The prospect of changes to the program presents a major threat to affordable housing on the Island.
“It has a huge potential impact on affordable housing,” said David Vigneault, the executive director of the Dukes County Regional Housing Authority.
“Our rental assistance program is heavily dependent on that money. We have over $500,000 on town warrants for the coming year.”
“My feeling is that even at 40 cents to the dollar, saying no to that kind of revenue and local control at a time like this makes no sense.”
Mr. Vigneault said the indications were that Island towns would get almost as much state money in the coming year as they did last year.
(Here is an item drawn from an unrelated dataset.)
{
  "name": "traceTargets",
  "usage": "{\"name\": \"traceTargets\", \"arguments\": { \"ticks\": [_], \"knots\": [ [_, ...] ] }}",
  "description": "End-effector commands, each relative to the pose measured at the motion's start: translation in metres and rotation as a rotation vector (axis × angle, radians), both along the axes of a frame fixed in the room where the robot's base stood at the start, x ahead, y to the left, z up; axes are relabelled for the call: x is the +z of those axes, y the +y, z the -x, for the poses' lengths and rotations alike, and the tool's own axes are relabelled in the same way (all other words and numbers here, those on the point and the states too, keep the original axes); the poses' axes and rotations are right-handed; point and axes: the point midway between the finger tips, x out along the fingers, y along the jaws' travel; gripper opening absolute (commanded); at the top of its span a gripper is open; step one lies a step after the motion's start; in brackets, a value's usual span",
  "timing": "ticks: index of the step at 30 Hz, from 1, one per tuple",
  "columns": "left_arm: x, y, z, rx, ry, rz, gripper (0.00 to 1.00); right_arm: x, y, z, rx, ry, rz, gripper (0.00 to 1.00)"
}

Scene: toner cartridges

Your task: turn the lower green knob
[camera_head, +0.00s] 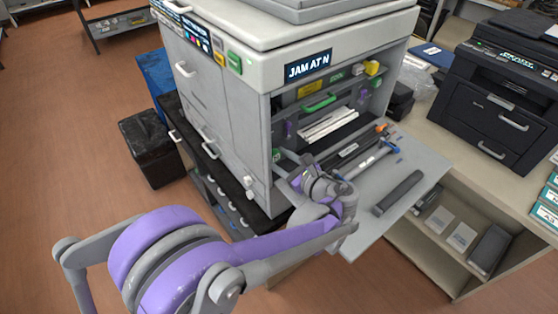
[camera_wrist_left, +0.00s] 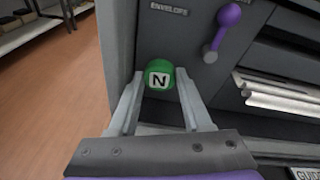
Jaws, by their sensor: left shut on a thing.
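The lower green knob, marked N, sits on the dark inner panel of the open printer. It shows in the wrist view (camera_wrist_left: 159,75) between the fingertips of my left gripper (camera_wrist_left: 158,84), and in the head view (camera_head: 277,155) at the left of the opening. My left gripper is shut on the knob, one finger on each side. In the head view my left gripper (camera_head: 287,163) reaches into the left side of the opening, and the wrist hides part of the lower bay. My right gripper is not in view.
A purple lever (camera_wrist_left: 228,17) is right of and above the knob. A green handle (camera_head: 318,103), white rolled sheets (camera_head: 330,125) and a yellow part (camera_head: 372,67) are in the bay. The lowered door (camera_head: 375,220) carries a dark bar (camera_head: 398,192). The sign reads JAM AT N.

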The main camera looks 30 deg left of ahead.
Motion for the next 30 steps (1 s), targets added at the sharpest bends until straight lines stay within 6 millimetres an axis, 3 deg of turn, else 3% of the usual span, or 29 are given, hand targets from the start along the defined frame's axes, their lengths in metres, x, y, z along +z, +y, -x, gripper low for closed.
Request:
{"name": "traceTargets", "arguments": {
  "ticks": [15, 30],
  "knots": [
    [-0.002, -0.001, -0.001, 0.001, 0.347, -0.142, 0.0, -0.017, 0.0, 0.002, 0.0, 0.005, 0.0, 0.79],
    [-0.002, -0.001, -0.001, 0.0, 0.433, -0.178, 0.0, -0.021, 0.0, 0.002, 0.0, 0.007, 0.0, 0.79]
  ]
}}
“Potentially we might be down two or three cents on the dollar, that’s all,” he said.
Also contradicting Mr. Gomez’s suggestion that CPA funding could decline to nothing in the near future was Katherine Roth, associate director of the Community Preservation Coalition, a statewide nonprofit advocacy and advice group.
She said there were signs of a recovery in the real estate market, which would see the trust fund with more money to distribute.
She also noted that affordable housing has become more and more dependent on CPA money, as other sources have dried up.
“We would also argue there are a lot of benefits to the commonwealth as a whole. It creates jobs at the local level, as opposed to jobs you can ship overseas to China,” she said.
Ms. Roth also pointed to proposed state legislation which would, if passed, guarantee at least a 75 per cent state match, by increasing the real estate transaction fees which supply the trust fund.
“They might have to double, but they are now very small — $10 or $20 depending on the transaction. When the average real estate transaction is $300,000-odd, that kind of fee is not going to break a transaction,” she said.
Overall, she said, the program remained “probably one of the most popular local option state laws ever passed, both among communities and legislators.
“Already this year we’ve seen 116 state legislators sign on to the bill, as sponsors or cosponsors,” she said, “Republicans and Democrats alike.”